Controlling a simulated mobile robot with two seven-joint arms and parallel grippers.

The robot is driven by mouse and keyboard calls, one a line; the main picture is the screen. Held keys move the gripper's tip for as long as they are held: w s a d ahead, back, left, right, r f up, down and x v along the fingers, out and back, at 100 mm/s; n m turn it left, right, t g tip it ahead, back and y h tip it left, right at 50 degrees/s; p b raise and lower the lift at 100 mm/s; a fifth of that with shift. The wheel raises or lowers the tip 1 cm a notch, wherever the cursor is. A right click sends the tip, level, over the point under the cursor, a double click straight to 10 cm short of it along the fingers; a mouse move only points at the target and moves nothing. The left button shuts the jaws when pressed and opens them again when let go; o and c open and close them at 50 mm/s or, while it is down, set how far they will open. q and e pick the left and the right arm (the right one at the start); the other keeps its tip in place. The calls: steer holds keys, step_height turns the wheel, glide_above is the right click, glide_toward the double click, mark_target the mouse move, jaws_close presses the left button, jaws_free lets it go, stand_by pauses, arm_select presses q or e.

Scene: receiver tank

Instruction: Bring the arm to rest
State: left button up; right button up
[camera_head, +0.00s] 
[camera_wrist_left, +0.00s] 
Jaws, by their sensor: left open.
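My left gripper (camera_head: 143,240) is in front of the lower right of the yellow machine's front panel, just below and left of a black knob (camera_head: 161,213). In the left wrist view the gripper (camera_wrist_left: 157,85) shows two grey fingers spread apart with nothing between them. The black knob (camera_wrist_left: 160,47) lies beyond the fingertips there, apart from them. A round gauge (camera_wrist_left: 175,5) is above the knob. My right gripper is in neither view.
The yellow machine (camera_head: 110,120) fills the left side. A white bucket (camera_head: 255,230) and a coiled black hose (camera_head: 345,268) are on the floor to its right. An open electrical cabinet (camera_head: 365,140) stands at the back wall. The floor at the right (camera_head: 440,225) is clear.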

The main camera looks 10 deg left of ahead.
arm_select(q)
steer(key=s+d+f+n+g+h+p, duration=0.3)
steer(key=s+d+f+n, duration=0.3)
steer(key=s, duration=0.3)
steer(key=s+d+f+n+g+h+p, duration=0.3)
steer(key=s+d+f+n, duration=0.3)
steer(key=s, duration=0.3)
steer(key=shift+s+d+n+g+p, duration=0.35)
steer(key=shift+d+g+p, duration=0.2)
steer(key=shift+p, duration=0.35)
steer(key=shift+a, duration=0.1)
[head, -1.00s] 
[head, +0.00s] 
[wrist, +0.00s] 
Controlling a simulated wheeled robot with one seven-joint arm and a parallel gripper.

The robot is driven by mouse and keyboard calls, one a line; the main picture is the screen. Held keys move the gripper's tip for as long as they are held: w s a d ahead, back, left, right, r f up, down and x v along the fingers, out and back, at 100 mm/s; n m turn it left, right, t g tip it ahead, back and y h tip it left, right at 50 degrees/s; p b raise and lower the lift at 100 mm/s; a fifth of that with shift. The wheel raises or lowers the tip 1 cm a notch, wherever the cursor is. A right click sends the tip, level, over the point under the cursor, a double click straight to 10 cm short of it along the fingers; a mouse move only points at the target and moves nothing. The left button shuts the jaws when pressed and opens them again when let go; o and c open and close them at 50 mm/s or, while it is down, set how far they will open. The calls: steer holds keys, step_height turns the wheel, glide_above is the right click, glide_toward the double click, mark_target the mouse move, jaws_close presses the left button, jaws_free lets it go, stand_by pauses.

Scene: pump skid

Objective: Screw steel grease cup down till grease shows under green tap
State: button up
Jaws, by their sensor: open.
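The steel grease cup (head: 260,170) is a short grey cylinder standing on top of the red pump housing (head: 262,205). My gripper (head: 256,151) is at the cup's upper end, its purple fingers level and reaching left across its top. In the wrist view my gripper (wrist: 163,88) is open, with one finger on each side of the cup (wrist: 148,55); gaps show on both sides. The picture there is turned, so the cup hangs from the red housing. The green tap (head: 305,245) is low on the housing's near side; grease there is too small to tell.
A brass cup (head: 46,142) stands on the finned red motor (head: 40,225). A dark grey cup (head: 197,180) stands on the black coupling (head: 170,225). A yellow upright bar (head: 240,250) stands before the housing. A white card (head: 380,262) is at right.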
--
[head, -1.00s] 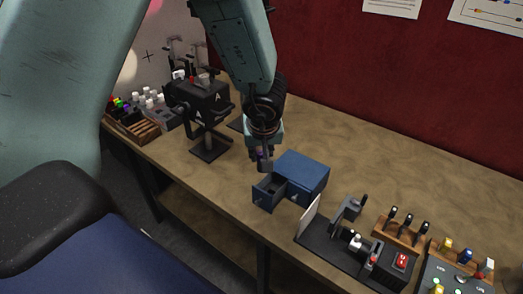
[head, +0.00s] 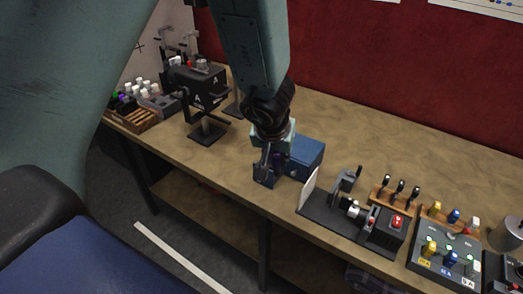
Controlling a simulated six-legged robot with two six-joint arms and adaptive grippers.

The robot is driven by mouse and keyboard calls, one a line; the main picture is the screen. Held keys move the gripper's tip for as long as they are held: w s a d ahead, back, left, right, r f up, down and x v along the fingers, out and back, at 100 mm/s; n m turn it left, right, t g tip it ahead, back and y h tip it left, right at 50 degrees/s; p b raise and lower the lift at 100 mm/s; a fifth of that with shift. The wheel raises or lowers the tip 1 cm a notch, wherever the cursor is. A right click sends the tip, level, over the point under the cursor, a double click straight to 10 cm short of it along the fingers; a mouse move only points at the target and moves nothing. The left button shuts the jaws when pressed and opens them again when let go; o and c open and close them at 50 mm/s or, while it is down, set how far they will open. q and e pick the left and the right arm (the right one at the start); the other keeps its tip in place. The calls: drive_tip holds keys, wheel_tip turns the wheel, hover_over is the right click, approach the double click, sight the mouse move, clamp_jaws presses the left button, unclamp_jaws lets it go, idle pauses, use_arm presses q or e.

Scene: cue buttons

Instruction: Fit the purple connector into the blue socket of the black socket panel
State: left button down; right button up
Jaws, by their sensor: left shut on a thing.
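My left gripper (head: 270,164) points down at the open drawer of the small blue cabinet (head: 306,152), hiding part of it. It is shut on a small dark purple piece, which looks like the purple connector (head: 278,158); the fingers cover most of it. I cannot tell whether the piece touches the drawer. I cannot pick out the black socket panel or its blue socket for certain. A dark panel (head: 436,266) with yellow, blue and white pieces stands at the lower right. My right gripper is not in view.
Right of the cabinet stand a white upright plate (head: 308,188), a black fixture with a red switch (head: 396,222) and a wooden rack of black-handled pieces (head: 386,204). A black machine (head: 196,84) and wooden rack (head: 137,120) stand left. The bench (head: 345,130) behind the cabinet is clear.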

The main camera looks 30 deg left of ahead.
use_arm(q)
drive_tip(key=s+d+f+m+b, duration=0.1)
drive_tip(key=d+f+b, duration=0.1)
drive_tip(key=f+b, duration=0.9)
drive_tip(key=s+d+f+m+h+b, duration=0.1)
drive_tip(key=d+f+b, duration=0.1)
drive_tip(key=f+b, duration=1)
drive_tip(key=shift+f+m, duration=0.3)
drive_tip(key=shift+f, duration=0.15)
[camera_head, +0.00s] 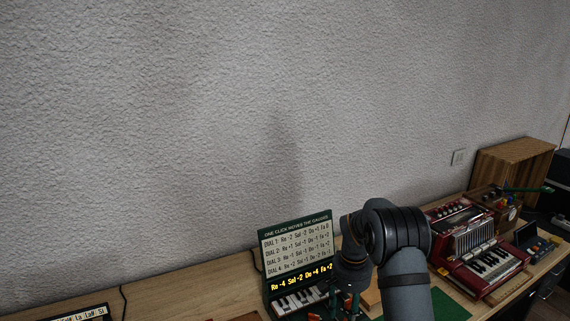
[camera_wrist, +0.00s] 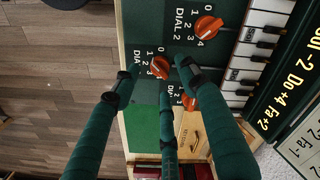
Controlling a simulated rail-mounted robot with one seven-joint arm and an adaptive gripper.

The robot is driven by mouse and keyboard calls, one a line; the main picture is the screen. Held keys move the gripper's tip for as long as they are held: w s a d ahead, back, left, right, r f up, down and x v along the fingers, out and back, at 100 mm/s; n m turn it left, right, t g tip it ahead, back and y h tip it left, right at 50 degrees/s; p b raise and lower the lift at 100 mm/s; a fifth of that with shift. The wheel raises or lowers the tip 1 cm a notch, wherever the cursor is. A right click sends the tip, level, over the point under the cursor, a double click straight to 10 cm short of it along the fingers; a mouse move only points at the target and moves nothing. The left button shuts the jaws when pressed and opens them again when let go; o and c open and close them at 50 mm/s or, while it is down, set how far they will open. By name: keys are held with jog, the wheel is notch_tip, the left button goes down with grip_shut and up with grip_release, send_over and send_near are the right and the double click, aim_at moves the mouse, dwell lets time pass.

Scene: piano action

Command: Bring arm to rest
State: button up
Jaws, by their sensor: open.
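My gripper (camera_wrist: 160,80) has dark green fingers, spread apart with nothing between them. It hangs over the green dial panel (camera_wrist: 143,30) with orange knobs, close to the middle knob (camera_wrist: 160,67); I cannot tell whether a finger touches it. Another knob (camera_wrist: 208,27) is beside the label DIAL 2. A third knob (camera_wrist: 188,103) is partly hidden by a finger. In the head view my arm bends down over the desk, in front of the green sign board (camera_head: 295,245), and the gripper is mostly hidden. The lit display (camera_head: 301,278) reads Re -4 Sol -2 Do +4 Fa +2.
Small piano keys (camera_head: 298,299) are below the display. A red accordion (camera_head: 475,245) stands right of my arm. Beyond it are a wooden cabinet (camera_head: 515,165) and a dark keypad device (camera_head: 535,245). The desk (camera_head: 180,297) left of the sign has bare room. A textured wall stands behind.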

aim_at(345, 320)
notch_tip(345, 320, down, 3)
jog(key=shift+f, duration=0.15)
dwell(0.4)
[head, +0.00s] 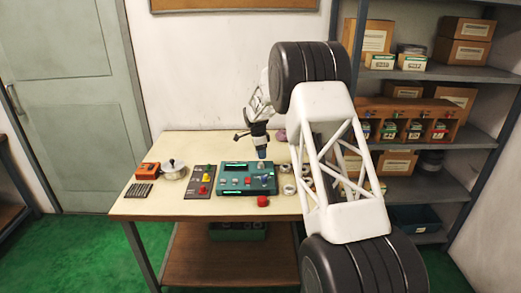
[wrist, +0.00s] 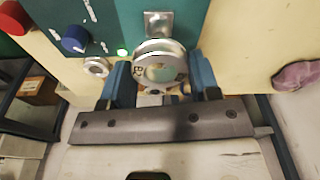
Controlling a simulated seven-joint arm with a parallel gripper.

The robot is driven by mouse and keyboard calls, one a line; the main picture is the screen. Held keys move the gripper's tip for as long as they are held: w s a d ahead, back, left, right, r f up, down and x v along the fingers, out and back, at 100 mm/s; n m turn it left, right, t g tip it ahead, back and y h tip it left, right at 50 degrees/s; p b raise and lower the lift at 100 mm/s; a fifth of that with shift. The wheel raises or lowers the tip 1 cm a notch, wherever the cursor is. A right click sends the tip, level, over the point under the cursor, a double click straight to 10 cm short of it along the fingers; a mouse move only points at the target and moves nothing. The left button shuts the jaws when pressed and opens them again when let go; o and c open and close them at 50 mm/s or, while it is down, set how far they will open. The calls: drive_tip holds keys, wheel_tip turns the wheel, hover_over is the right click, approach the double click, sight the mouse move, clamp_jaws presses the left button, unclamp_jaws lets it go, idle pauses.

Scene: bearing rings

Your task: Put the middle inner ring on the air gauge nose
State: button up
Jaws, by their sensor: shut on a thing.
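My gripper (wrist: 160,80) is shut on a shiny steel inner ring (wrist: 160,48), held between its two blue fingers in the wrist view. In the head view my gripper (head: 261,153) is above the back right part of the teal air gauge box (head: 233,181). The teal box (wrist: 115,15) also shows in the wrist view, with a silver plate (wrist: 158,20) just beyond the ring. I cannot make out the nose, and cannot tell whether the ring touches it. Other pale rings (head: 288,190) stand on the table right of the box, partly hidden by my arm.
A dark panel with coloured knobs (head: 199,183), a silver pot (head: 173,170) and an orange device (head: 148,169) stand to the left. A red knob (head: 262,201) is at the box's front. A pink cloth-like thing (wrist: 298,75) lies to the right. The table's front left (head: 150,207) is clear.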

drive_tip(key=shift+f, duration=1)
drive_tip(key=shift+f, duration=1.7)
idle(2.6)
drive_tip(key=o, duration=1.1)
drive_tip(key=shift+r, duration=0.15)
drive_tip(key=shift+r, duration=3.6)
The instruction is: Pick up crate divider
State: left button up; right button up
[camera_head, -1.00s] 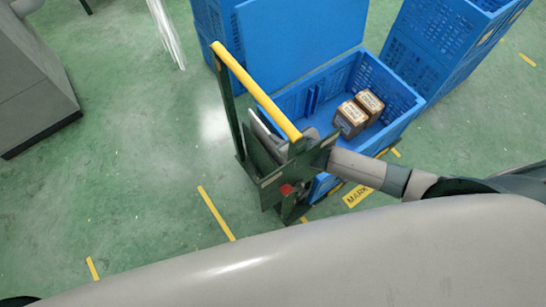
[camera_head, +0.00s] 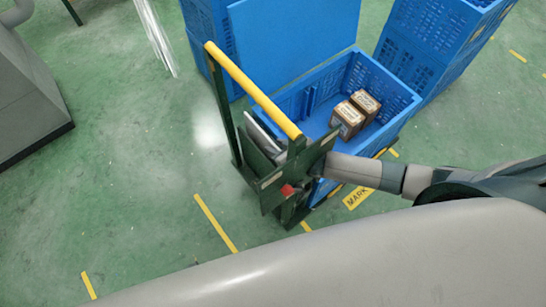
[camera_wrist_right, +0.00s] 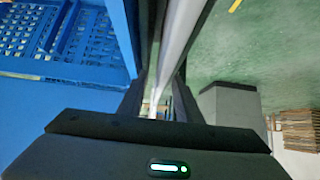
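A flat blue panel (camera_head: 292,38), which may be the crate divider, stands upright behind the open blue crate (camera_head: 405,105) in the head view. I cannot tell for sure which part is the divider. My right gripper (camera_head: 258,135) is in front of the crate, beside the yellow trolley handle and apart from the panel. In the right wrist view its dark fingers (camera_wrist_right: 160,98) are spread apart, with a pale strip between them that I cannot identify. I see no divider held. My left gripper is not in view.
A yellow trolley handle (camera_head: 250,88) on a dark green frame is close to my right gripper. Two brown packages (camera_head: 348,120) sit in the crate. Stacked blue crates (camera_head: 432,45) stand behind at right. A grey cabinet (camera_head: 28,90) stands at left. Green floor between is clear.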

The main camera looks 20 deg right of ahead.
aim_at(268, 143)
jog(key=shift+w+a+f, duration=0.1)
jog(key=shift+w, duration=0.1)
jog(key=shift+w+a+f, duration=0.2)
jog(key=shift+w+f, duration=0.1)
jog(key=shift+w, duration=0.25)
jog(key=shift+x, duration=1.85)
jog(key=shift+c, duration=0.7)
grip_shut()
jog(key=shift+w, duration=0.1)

• [Set task]
Above are the records. Copy the lines beginning at the one that has "arm_select presses q or e." and ending with the one that has "[camera_wrist_left, +0.00s]", unchanged.

• [Result]
The robot is driven by mouse and keyboard calls, one a line; the main picture is the screen. Held keys move the gripper's tip for as long as they are held: w s a d ahead, back, left, right, r f up, down and x v along the fingers, out and back, at 100 mm/s; n m turn it left, right, t g tip it ahead, back and y h tip it left, right at 50 degrees/s; p b raise and lower the lift at 100 mm/s; a fifth of that with shift. The wheel raises or lowers the tip 1 cm a notch, wherever the cursor is. A right click sends the tip, level, over the point under the cursor, a double click straight to 10 cm short of it along the fingers; a mouse move only points at the target and moves nothing. The left button shuts the jaws when pressed and opens them again when let go; o and c open and close them at 50 mm/s or, while it is down, set how far they will open. q and e pick the left and the right arm (the right one at the start); the other keeps its tip in place. The calls: steer holds keys, step_height turns the wheel, glide_above is the right click, glide_toward the double click, mark_target the mouse move, jaws_close presses the left button, jaws_free lets it go, stand_by pauses, arm_select presses q or e.

Scene: receiver tank

Instruction: Bring the arm to rest
State: left button up; right button up
[camera_head, +0.00s] 
[camera_wrist_left, +0.00s] 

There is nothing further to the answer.